You wanted to perform direct initialization, but you’re actually:

declaring Random::sGenerator_ as a function taking a pointer to a function taking no parameters, and returning std::random_device. The Random::sGenerator_ function returns std::mt19937.

This is what the compiler thinks, and it conflicts with the original definition of Random::sGenerator_, which declares it as a static data member of type std::mt19937.

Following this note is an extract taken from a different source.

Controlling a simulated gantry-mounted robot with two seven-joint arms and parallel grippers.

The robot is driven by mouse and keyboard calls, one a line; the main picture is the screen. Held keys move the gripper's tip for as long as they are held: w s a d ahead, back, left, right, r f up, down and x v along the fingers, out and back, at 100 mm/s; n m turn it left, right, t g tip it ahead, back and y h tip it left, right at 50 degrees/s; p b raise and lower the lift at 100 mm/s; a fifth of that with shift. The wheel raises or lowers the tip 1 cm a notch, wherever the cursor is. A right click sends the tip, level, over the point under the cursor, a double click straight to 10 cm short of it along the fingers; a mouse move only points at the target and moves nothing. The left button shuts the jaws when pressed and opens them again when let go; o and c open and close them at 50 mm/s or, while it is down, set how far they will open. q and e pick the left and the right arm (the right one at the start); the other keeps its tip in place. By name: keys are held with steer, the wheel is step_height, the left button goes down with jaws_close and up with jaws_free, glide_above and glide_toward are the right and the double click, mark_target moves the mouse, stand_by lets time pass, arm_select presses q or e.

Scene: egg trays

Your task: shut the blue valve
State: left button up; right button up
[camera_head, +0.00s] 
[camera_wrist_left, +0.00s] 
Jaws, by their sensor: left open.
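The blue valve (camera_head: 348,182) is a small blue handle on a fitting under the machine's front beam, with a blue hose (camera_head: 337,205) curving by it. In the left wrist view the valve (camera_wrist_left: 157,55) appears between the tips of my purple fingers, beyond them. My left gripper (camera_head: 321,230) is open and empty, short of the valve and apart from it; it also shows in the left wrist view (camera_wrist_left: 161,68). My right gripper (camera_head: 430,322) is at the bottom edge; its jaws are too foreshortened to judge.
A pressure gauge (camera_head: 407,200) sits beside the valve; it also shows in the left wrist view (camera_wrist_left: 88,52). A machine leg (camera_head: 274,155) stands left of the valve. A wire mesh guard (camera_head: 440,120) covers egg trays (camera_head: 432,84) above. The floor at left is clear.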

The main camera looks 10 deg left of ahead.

The solution is very simple: std::random_device is a type, not a function, so you need to initialize it before calling it, like:

std::mt19937 Random::sGenerator_{std::random_device{}()};
// or
std::mt19937 Random::sGenerator_{std::random_device()()};
// or
std::mt19937 Random::sGenerator_(std::random_device{}());

In general, preferring list initialization is considered good practice by some, because it avoids this parsing ambiguity. Just be aware that it works differently when a type has a constructor taking std::initializer_list (not a problem for any of the types we’re using).

Since C++17

You can also initialize the static data member in the class, like:

class Random
{
private:
    static inline std::uniform_real_distribution<float> sDistribution_{0, 1};
    static inline std::mt19937 sGenerator_{std::random_device{}()};
};

Note: if all your class does is storing static data members, it should likely just be a namespace, not a class.